I don’t. I think it’s ridiculous to think of God as anything that could possibly be gendered. But as long as the expression of God as female is unimaginable to many while the expression of God as male feels perfectly acceptable—and as long as women continue to be undervalued and abused and controlled here on Earth—I’ll keep using it.

I received an email recently from an old acquaintance at that church I left.

It said, “Can I ask you something? I know that you and Abby love each other so much. It’s really something. At the same time, I still believe that gayness is wrong. I want to be able to love you unconditionally—but I’d have to abandon my beliefs. What am I supposed to do with this…God conflict?”

I felt for her. She was saying “I want to be free to love you, but I’m caged by my beliefs.”

I wrote this back:

First of all, thank you for knowing that you have a choice to make. Thank you for not landing on: I love you, but…We know that Love has no buts. If you want to change me, you do not love me. If you feel warm toward me but also believe I’m going to burn in hell, you do not love me. If you wish me well but vote against my family being protected by the law, you do not love me. Thank you for understanding that to love me as yourself means to want for me and for my family every good thing you want for yourself and your family. Anything less than that is less than love. So, yes. I agree that you have a choice to make. You have to choose between loving me and keeping your beliefs. Thank you for being intellectually honest about that.

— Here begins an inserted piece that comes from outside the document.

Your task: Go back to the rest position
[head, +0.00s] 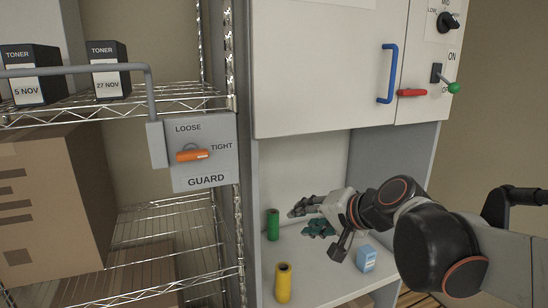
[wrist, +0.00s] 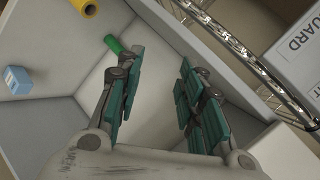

Second: I understand this conflict because I’ve experienced it. I still do. For a while I felt scared because I thought the God conflict was me challenging God. Now I know that it was God in me, challenging religion. It was my true self awakening and saying: Wait. This thing I have been taught to believe about God, about myself, about others—it doesn’t fit with what I know from my roots about love. What do I do? Do I reject what I know from my roots or what I was taught to believe?

I can only tell you what I have come to know for myself.

Returning to ourselves is confusing at first. It’s not as simple as listening for the voices inside of us. Because sometimes the voices inside of us, which we’ve assumed speak Truth, are just the voices of human beings who told us what to believe. Often the internal voice telling us who God is and what God approves of is not God; it’s our indoctrination. It’s an echo of the voice of a teacher, a parent, a preacher—someone who has claimed to represent God to us. Many of those people have been well meaning, and others have only sought to control us. Either way, not a single one of them has been God’s appointed spokesperson. Not a single one of them has more God in her than you do. There is no church that owns God. There is no religion that owns God. There are no gatekeepers. None of this is that easy. There is no outsourcing your faith. There is just you and God.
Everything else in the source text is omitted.